MATTHEW: Red Rose Speedway (1973), 6/10, lacks history for me, and although it has grown on me through many recent listens, I still find it rather flat. It has ups and downs, like its three predecessors, and there’s nothing awful on it. For some, it is probably as good as Ram. For me, it’s a notch or two above Wild Life but falls short of Ram. I understand why EMI opposed making this a double album; with the exception of one or two tracks (I rather like “Country Dreamer,” for example), the rejected numbers were even less memorable. It’s as if instead of developing unfinished songs further, Paul just kept writing more of them. The “Kiss/Dragonfly/Pigeon” trio in the middle of the album have particularly grown on me, but they need something more compelling around them. For example, with many of these Macca ‘70s albums, one wishes in retrospect that some of the between-album singles had been substituted for the weaker tracks. RRS, for example, had one big hit (“My Love”), but (as Hope says) imagine how much better it would have been had it included the earlier single “Hi Hi Hi” and its B-side “C Moon,” and the later single “Live and Let Die”!

Band On The Run (1973)

MATTHEW: Band on the Run, (1973), 10/10, on the other hand, deserves its accolades. It is one of those albums that simply works. The Paul & Wings ingredients are the same, but the formula is tweaked, and the result is finally the record that one imagines the previous four might have been. Play the late Beatles albums to someone who (somehow) has never even heard of them, then play BOTR and say it was the Fab Four’s 1973 record, they’d surely believe you (they might ask why only one Beatle sang, but musically they’d accept it).  As a result, it thus never ages. Like Abbey Road, it is immortal.  RRS sounds like the early 70s. BOTR sounds like a great rock/pop record. I admit I’m pretty much over “Jet,” which has become tiresome after a thousand listens; and the original UK album version without “Helen Wheels” is better. Nor is it my absolute most-loved Wings album (that’s still to come). But there’s surely no doubt that it’s the best album Paul made in the 70s (and one of his best two or three ever).

HOPE: Band On The Run (1973), 9/10: BOTR is like Sgt.
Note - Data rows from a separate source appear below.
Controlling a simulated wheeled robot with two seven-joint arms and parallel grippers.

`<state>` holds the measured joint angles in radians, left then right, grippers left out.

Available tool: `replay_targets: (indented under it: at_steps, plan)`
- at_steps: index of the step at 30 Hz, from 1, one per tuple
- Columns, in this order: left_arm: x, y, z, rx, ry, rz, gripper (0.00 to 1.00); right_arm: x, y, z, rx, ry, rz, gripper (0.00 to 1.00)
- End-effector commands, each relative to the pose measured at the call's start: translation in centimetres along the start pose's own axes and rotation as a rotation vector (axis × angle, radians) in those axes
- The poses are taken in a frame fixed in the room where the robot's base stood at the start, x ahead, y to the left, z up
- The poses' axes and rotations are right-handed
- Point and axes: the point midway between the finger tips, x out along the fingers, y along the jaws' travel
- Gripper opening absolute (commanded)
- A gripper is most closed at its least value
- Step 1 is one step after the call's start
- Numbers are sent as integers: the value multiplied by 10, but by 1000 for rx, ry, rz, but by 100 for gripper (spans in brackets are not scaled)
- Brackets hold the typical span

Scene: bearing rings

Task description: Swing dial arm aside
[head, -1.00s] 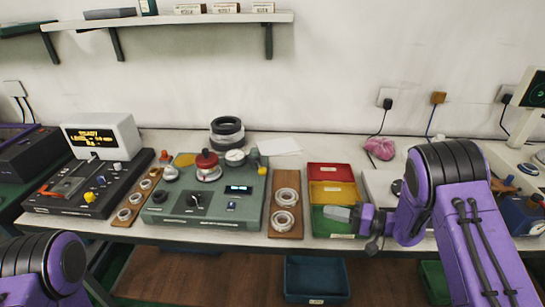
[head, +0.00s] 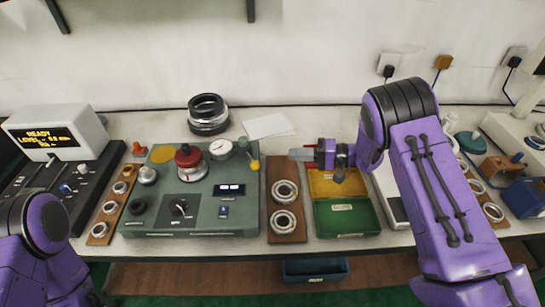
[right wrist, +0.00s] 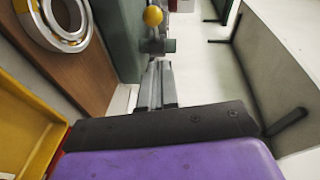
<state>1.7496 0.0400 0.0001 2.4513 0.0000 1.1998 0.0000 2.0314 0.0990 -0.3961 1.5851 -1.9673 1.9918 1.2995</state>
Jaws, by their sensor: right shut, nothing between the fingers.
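The dial gauge (head: 221,149) is round with a white face, at the back of the grey-green fixture (head: 200,215). A yellow ball knob (head: 255,165) on a dark lever stands at the fixture's right edge. The ball also shows at the top of the right wrist view (right wrist: 153,16). My right gripper (head: 303,154) is shut and empty, to the right of the ball and apart from it, pointing left. In the right wrist view its fingers (right wrist: 157,88) lie together below the ball. My left arm shows at the lower left, but its gripper is out of view.
A red-topped post (head: 188,158) stands left of the dial. A wooden board (head: 287,228) with two bearing rings lies beside the fixture. Yellow (head: 350,187) and green (head: 347,218) bins sit under and before my right forearm. A black ring stack (head: 208,114) and white paper (head: 268,126) are behind.

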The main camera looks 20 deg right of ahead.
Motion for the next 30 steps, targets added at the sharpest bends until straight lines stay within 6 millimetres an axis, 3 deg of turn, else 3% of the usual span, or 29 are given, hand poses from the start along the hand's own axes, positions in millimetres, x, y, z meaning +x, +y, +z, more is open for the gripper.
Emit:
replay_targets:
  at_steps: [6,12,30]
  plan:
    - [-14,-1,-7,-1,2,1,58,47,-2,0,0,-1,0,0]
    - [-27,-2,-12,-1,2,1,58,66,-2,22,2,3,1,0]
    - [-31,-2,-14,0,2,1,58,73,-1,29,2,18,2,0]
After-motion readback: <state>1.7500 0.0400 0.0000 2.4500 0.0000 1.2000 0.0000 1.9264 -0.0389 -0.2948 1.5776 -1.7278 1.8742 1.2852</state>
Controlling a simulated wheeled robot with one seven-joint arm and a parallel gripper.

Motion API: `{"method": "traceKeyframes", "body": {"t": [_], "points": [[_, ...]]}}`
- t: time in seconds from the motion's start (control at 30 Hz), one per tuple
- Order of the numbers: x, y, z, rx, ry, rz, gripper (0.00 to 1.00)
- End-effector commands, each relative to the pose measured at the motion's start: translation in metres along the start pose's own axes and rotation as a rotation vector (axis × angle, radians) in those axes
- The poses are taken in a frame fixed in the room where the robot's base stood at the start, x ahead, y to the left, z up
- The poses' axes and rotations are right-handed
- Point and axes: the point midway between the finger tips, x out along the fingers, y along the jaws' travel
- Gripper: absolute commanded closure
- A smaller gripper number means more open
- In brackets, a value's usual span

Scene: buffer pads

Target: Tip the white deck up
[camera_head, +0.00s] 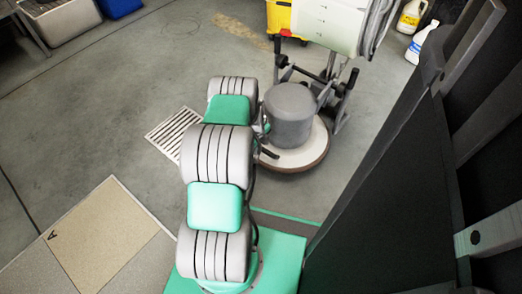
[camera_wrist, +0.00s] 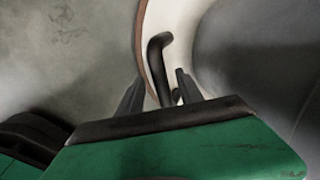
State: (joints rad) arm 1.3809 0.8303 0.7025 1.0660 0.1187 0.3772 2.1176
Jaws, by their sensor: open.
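The white deck (camera_head: 294,159) is a round, brown-edged disc low on the floor machine, below its grey motor housing (camera_head: 290,115). It looks flat, close to the floor. A dark bent handle (camera_head: 269,153) sticks out on its left side. In the wrist view the deck (camera_wrist: 182,22) curves away at the top, and the handle (camera_wrist: 158,55) rises in front of it. My gripper (camera_wrist: 158,82) is open, with one finger on each side of the handle in the picture. I cannot tell whether they touch it. In the head view my arm mostly hides the gripper.
The machine's frame and pale tank (camera_head: 328,25) stand behind the deck. A yellow bucket (camera_head: 279,17) is at the back, with bottles (camera_head: 411,16) at the upper right. A floor grate (camera_head: 172,133) lies left of my arm. Grey floor at the left is open.

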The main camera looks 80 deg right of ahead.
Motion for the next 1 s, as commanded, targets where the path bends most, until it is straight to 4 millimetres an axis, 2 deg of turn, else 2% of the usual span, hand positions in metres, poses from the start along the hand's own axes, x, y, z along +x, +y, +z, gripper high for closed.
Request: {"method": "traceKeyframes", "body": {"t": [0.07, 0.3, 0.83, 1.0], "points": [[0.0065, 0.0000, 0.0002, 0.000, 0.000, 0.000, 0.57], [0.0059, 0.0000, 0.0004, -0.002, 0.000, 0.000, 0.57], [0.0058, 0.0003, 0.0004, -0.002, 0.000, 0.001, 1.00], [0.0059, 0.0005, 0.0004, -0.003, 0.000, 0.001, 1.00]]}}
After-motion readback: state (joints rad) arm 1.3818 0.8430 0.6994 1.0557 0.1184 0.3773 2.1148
Pepper to me. As in the first Beatle album I owned as a kid was Pepper and in turn BOTR was the first Macca solo album to find its way into my meager collection. I played it endlessly, front to back and it invariably became the gauge by which all other Macca records I got would be compared to. But as Pepper has gradually descended down the Beatle album-ranking lists over the years making way for the likes of Revolver, White Album (and lately Abbey Road), somewhere along the way the charms and virtues of other Macca albums, including Ram, came to knock BOTR off the top spot as far as frequency of listening and overall love for me. In fact, there are at least 5 other Macca albums from the ’70s I listen to with more frequency than BOTR. But my feelings are driven solely by over-familiarity, it is still a ridiculously wonderful pop album and is deserving of every accolade it gets! 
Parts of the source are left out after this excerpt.